Back in the downtown, we had dinner at Nick’s Seafood overlooking Darling Harbor and then walked back to our hotel for a short break before heading to the Sydney Opera House to see the light show. On this attempt, we were successful in seeing and hearing the show which features a film about the aboriginal peoples. (The show can only be seen from the huge front steps up to the Opera House.)
Serendipity happens in unexpected ways. Sadly, the people in New Zealand’s North Island suffered with floods and Cyclone Gabrielle, so we were forced to stay in Sydney extra days. What a wonderful place to be “stuck.” Serendipitously, we were able to see Sydney’s beaches, the Blue Mountains, and Sydney Sealife and Wildlife. In addition, because we were on a tour, the company, Collette, took care of all the flight and hotel changes and our wonderful tour director, Rob Lippitt, came up with an exciting lineup of activities and places to visit.
Day 4 The first extra day we travelled to the Blue Mountains, a World Heritage Site that we had not been scheduled to see. We made our way to Echo Point in Katoomba for the best view of the Three Sisters, a famous rock formation. Like most of the views during our visit to the Blue Mountains, the Three Sisters were out of sight. No, really, we couldn’t see them because of the dense fog that enveloped us most of the day. We did see postcards and books, but no Three Sisters. We continued to Scenic World, an eco-theme park in the Blue Mountains. (They are named Blue Mountains because the Eucalyptus trees put off oils that, when combined with water vapor, make the mountains appear blue.) We managed to squeeze in all the rides and some of the trails the park offers. First up was the Scenic Skyway which is the highest cable car in Australia. It features a glass floor, but it wasn’t open when we were there because of the fog which prevented us from seeing the entire 885 feet down. From the upper station we hiked along Prince Henry Cliff Walk to Katoomba Cascades and Katoomba Falls Lookout.
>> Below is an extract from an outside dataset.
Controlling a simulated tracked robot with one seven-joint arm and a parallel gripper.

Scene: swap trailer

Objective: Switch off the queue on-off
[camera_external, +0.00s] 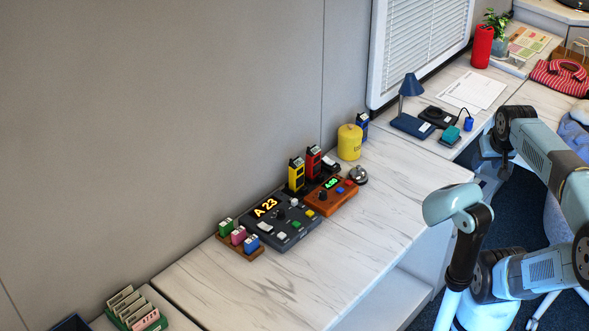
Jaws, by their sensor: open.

The fog gave the landscape an ethereal feel that made the hike more fun.
The Scenic Railway which, at a 52 degree incline is one of the steepest in the world, was our next ride. We chose to lean our seats back to “enhance” the feeling as we hurled down the old miner’s train. (If possible, get the front seats for the best scary view.) We actually rode the Scenic Railway twice since it wasn’t crowded during our visit. The Scenic Cableway also gave us great views—of the fog—although patches of green did peep through during the day. The hikes and rides were a fun way to get out of Sydney and experience nature—and what’s a little rain here and there?!?
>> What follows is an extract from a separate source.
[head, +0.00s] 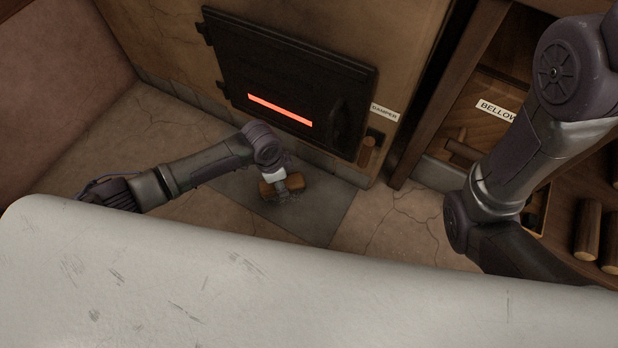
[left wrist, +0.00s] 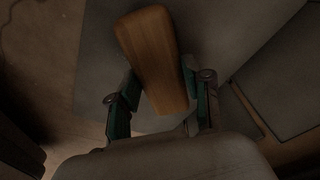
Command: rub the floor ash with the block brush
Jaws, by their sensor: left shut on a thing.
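The block brush (head: 269,191) has a brown wooden block and is low over the dark grey floor plate (head: 325,215) before the stove. My left gripper (head: 277,177) is shut on it from above. In the left wrist view, the wooden block (left wrist: 152,55) lies tilted between the two fingers of my left gripper (left wrist: 161,105). The bristles are hardly visible, and I cannot tell whether they touch the plate.
The black stove door (head: 285,80) with a glowing slot stands just behind the plate. A damper label (head: 384,112) is to its right. A wooden shelf with a bellows label (head: 496,111) and several logs (head: 587,230) are at right. A pale scratched surface fills the front.
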Day 5 Sealife Sydney is an aquarium focusing on marine life native to Australia and was our choice for part of our fifth day in Sydney. Multiple walks through water-encased tunnels gave us great views of sharks, rays, and a rare dugong named Pig, which is most closely related to elephants and is similar to a manatee. As part of the Sealife experience, we hopped on a “boat” through the Penguin Expedition which allowed us to see Gento and King Penguins eating and taking turns sliding down the snow-covered ramp before they seemingly posed for us by the windows.
After a quick lunch we took in Sydney Wildlife which was a fun look into the Australia Big 5–Kangaroo, crocodile, platypus, Tasmanian Devil, and Koala. (If we wanted to see Australian animals quickly, I would do Sydney Wildlife instead of the Taronga Zoo). —The animals were all adorable. (Maybe interesting is a better word for the freshwater crocodiles and the cassowaries which are the deadliest bird in the world.) Since our failed attempt to spot a platypus at Taronga Zoo, we had not seen a platypus before. He, or she, was surprisingly small and fast. The koalas were in eye-high Eucalyptus trees so visitors could easily take pictures. In another area one of the kangaroos was celebrating his first birthday with a party featuring his favorite food—carrots. Tasmanian Devils were busily roaming their cages and, again, we saw wombats.
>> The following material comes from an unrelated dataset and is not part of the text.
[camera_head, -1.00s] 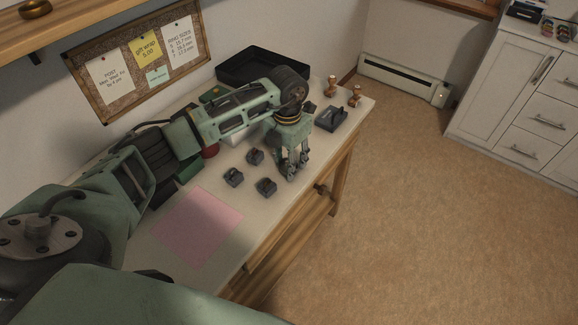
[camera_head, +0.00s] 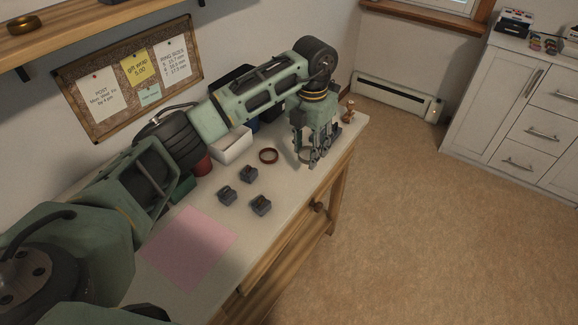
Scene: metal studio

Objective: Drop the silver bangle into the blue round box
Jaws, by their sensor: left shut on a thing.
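My left gripper (camera_head: 314,163) points down over the right end of the worktop, close to its surface. Its fingers are closed on the silver bangle (camera_head: 303,157), of which only a pale curved edge shows; the fingers hide most of it. A small blue patch (camera_head: 254,125), perhaps the blue round box, shows behind the white box, left of the gripper. My left arm hides most of it, so its shape and opening cannot be told. My right gripper is not in view.
A black tray (camera_head: 232,79) and wooden pegs (camera_head: 348,112) stand behind.
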We still had free time, so we walked to Paddy’s Market through the bustling Chinatown. (We could have taken the trams that run on George Street, but I love walking.) Paddy’s Market is filled to the brim, even on a weekday, with vendors selling everything imaginable—from souvenirs to clothing to suitcases to…You get the idea. We wandered over to the produce portion that had beautiful fruits and veggies. (We were leaving for New Zealand the next day so we knew we couldn’t buy any to take with us.) We also looked in, briefly, at the fish market, one of the largest fish markets in the world.
Again, we chose to walk back to our hotel, The Tank Stream, via George Street while enjoying the diverse architecture. Both Melbourne and Sydney have interesting buildings that aren’t just typical skyscrapers and the older buildings, from the 1800s, have been maintained in many areas. We stopped by the Queen Victoria Building that was constructed in 1898 and has now been transformed into an upscale shopping mall. The beautiful and colorful art deco building still contains the original clock.
Our evening held a harbor dinner cruise by Clearview Cruises. The magnificent views from all three floors kept us entertained as we sailed past the Sydney Opera House and under the Harbour Bridge. The food was equally good, beginning with an appetizer of beautifully presented raw seafoods followed by very moist and perfectly seasoned chicken and veggies. The cruise was over too quickly, but not quickly enough for dinner to settle so we walked back to our hotel, met members of our group across the street, and enjoyed visiting and drinks on a large, bustling patio.
And then, finally, we were on our way to New Zealand for a shortened visit there.